The Energy and Enterprise Initiative, a free-market environmental group headed by former Representative Bob Inglis (R-SC), has been working to get a revenue-neutral carbon tax proposal on Washington’s legislative radar. But spokesman Alex Bozmoski told Scribe that the group would not support any proposal that uses increased revenue to fund greater federal spending. EEI is “adamant,” Bozmoski said, that “Every dollar be returned to the taxpayers.”
That position may be difficult to square with the left’s carbon tax proponents, who frequently cite additional green energy spending as the chief object of that additional revenue.
A sticking point “from an industry perspective,” says David Crane, CEO of taxpayer-backed NRG Energy, is “making sure a significant portion of the revenue raised goes directly into clean energy infrastructure funding.”
Tyson Slocum, director of Public Citizen’s Energy Program, was even more forceful in his assessment:
A primary point of pricing carbon is actually generating the federal revenues needed for sustainable energy deployment and development… A mistake would be using carbon pricing revenues not for assisting with this needed transformation, but rather as a fallacious political plug to make up the financial losses associated with slashing corporate income taxes, estate taxes or other ill-advised tax policy misadventures.
With conservative and liberal carbon tax proponents arguing for different uses of the tax’s revenue, it’s not clear that Congress can muster sufficient support for such a proposal. “No different from Thanksgiving dinner, all of these groups will want a piece of the pie,” said Heritage energy policy expert Jack Spencer.

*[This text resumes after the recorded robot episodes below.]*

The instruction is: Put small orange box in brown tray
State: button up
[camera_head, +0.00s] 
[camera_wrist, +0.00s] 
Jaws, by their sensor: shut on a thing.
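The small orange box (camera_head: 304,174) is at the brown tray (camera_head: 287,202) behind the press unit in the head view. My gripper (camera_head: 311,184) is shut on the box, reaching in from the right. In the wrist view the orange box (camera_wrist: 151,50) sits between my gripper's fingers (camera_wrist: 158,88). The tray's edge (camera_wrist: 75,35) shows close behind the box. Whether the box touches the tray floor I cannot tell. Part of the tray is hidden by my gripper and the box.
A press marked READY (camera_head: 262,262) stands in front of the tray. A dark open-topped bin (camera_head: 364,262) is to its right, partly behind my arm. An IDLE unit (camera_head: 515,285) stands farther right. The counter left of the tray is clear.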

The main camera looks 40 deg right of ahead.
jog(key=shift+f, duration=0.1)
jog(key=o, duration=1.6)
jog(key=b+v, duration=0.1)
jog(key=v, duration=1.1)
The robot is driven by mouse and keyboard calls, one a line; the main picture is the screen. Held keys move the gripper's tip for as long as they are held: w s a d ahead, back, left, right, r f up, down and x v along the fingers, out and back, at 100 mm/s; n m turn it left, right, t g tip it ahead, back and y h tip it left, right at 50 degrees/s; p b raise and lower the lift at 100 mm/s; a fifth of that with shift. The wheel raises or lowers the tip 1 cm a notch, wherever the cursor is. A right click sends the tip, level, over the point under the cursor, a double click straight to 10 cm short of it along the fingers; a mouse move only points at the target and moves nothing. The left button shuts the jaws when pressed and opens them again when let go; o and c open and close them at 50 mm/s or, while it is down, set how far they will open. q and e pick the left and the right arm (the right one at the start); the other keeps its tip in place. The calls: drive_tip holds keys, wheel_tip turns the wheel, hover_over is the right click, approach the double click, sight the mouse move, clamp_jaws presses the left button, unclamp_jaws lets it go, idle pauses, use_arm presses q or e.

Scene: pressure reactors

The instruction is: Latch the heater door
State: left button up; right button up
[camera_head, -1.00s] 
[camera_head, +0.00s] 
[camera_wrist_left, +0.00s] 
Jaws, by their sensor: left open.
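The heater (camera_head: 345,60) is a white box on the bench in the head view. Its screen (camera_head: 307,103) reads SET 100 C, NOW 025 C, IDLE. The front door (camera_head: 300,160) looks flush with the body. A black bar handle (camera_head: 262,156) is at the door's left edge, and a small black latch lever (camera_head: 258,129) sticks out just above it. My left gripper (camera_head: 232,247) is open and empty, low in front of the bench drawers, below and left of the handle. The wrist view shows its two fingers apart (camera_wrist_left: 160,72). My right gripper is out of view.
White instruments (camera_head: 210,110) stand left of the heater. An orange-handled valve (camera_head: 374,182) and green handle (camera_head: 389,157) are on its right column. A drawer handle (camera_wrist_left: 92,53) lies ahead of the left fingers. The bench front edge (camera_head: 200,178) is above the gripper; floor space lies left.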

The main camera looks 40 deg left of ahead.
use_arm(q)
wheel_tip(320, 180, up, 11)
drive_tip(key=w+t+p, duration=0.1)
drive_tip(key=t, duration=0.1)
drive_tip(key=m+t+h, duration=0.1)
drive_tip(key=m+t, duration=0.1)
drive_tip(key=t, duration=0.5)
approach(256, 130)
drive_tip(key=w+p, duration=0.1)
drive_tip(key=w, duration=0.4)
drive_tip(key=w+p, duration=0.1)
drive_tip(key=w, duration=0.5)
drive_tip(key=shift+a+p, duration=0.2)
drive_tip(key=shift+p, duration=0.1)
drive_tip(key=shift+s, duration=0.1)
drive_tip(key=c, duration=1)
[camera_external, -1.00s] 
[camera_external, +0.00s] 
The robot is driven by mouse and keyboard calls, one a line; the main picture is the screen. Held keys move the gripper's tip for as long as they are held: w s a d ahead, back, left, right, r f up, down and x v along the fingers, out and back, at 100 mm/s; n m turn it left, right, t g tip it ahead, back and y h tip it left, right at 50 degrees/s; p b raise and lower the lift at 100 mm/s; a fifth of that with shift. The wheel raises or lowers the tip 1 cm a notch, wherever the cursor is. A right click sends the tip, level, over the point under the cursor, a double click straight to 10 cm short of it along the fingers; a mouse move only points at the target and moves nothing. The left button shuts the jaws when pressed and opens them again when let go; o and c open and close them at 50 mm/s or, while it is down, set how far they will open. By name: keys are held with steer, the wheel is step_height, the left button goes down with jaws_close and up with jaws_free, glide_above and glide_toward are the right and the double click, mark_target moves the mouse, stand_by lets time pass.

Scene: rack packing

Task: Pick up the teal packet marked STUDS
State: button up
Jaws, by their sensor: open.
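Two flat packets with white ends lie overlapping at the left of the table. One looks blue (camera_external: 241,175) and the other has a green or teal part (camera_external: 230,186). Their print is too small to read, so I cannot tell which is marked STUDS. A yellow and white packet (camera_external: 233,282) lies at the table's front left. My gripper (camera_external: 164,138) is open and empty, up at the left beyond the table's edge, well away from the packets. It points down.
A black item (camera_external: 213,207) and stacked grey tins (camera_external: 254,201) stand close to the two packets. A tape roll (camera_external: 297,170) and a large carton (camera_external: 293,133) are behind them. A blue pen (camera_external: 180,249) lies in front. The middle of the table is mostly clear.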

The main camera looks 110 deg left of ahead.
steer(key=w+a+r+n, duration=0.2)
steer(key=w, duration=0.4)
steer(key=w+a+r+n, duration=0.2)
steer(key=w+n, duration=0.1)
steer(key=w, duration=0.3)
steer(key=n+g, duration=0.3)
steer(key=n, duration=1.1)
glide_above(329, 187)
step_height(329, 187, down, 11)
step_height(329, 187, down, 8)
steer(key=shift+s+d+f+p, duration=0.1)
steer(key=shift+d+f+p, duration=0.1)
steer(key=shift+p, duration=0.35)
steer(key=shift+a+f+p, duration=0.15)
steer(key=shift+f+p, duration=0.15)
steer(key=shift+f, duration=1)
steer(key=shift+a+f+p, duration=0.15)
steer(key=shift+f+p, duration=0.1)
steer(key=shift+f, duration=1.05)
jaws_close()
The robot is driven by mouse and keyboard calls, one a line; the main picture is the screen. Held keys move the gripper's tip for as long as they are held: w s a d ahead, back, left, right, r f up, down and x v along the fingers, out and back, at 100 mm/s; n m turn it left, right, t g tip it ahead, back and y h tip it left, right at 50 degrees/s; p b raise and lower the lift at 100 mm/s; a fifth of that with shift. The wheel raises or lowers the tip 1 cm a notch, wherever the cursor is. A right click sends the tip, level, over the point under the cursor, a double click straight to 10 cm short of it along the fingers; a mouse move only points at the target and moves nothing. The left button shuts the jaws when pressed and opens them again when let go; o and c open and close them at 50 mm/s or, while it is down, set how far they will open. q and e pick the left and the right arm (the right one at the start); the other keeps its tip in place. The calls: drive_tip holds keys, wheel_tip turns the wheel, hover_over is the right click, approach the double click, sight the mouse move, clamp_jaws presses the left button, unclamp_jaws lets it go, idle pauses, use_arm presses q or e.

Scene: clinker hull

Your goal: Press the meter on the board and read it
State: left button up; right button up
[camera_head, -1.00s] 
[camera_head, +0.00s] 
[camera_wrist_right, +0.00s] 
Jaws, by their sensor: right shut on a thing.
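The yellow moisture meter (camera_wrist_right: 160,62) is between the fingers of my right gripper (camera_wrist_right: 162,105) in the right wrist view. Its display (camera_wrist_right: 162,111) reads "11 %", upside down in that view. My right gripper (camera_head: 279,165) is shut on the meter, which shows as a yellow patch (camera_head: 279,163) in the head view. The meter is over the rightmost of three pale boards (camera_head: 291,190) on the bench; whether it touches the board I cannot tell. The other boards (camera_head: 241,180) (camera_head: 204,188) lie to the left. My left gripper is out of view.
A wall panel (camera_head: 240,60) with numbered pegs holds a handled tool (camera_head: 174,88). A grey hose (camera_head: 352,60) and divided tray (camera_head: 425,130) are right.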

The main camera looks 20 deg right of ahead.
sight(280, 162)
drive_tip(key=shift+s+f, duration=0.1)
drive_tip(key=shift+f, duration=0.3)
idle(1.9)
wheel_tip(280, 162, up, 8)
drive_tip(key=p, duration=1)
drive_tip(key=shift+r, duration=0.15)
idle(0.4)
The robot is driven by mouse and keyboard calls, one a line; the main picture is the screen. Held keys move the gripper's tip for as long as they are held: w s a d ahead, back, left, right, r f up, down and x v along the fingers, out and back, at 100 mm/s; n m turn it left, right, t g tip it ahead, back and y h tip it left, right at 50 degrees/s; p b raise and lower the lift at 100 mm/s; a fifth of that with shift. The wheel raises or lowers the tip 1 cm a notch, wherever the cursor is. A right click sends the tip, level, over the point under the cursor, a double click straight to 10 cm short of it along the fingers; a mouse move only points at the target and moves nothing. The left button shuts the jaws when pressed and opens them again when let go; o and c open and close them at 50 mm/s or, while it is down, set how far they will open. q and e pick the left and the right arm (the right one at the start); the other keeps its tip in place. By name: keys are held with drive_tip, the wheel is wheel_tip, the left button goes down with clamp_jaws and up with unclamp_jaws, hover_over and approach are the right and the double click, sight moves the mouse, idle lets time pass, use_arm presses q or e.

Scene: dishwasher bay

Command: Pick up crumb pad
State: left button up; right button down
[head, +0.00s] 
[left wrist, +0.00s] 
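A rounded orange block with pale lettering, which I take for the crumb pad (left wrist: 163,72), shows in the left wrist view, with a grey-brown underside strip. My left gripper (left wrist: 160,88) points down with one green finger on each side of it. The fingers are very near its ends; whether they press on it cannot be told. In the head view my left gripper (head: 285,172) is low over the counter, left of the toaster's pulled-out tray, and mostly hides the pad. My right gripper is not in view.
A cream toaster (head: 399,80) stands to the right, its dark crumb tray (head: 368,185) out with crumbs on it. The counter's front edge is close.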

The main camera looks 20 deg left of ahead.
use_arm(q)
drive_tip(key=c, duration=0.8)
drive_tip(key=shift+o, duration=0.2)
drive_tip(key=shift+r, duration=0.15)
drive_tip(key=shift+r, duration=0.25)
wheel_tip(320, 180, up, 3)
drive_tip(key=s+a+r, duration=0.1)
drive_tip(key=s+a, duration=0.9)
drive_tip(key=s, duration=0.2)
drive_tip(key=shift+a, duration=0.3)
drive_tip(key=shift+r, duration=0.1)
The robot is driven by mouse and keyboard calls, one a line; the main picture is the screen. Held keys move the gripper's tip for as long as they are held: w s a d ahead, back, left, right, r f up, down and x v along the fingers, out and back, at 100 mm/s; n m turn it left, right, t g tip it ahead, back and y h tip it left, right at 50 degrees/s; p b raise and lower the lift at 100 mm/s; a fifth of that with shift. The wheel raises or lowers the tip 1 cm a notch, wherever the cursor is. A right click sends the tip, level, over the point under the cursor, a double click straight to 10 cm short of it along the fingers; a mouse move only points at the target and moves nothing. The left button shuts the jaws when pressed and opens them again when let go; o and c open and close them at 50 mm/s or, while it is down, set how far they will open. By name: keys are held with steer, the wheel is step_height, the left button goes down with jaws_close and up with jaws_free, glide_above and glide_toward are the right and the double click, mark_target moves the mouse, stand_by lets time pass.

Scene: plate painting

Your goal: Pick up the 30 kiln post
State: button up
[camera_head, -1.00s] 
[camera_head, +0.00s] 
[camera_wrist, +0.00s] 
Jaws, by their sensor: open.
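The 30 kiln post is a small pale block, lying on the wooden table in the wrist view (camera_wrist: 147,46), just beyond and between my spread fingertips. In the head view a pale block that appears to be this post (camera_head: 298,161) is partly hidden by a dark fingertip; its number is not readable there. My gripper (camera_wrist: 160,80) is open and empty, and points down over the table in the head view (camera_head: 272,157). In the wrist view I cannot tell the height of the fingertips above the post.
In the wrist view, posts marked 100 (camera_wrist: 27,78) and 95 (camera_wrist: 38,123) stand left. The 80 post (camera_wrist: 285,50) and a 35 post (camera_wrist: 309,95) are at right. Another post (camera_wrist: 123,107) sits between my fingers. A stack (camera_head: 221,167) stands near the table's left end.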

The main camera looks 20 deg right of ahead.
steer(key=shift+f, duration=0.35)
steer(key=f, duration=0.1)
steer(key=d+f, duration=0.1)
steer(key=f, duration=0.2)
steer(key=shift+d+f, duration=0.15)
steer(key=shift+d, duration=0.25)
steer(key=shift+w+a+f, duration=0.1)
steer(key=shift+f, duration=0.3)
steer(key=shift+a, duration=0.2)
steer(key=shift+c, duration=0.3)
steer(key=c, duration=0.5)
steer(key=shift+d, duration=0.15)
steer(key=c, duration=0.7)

What’s more, Spencer noted, the potential for directing carbon tax revenues toward various pet causes and groups “would open the flood gates to lobbyists, encouraging more special interests to fight to shield their industries from the harmful effects of the carbon tax.”
While lobbyists are filling up on pie, Americans will be left to face one of the most regressive energy taxes, which will harm the poorest among us most, all while achieving minimal environmental benefits. As most in Washington already know, once the new revenue from a carbon tax begins pouring in the temptation to use the funds to justify additional spending will follow.